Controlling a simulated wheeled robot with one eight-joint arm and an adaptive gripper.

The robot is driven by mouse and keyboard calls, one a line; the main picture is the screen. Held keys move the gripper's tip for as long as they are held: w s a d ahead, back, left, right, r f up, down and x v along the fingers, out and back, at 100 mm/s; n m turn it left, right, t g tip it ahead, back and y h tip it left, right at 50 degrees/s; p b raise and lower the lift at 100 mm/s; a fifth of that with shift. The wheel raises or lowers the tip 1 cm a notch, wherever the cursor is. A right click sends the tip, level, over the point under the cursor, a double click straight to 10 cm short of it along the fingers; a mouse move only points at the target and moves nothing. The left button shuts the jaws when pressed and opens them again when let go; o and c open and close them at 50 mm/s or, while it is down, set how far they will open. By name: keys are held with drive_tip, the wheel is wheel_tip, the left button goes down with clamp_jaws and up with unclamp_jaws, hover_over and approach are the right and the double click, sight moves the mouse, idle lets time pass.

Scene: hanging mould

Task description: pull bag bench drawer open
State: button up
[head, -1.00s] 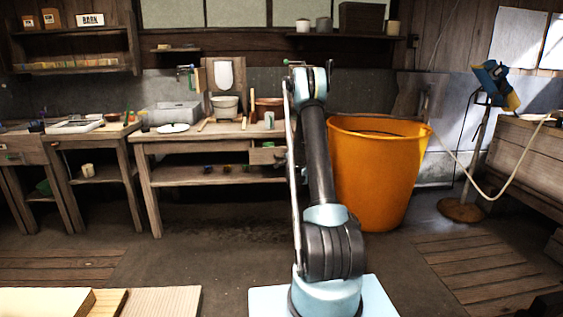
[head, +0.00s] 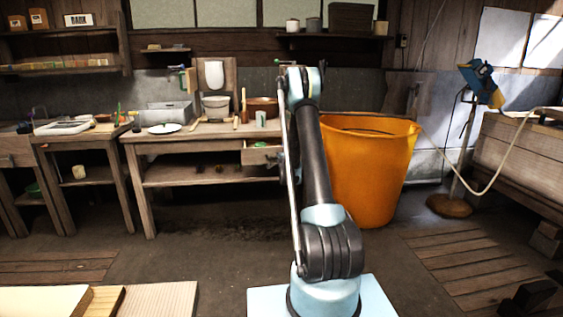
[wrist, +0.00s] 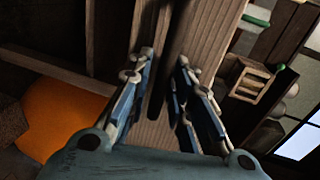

● ● ● ●

**WHAT TO WORK ON**
Reproduce the lines exactly, taking as the first line the one with "The robot is" and as the last line the one with "State: button up", and include nothing else.

**RESULT**
The robot is driven by mouse and keyboard calls, one a line; the main picture is the screen. Held keys move the gripper's tip for as long as they are held: w s a d ahead, back, left, right, r f up, down and x v along the fingers, out and back, at 100 mm/s; n m turn it left, right, t g tip it ahead, back and y h tip it left, right at 50 degrees/s; p b raise and lower the lift at 100 mm/s; a fifth of that with shift. The wheel raises or lowers the tip 1 cm a notch, wherever the cursor is. A right click sends the tip, level, over the point under the cursor, a double click straight to 10 cm short of it along the fingers; a mouse move only points at the target and moves nothing. The left button shuts the jaws when pressed and opens them again when let go; o and c open and close them at 50 mm/s or, while it is down, set how far they will open. By name: keys are held with drive_tip, the wheel is wheel_tip, the left button goes down with clamp_jaws and up with unclamp_jaws, hover_over and approach are the right and the double click, sight moves the mouse, idle lets time pass.

Scene: hanging mould

Task description: pull bag bench drawer open
State: button up

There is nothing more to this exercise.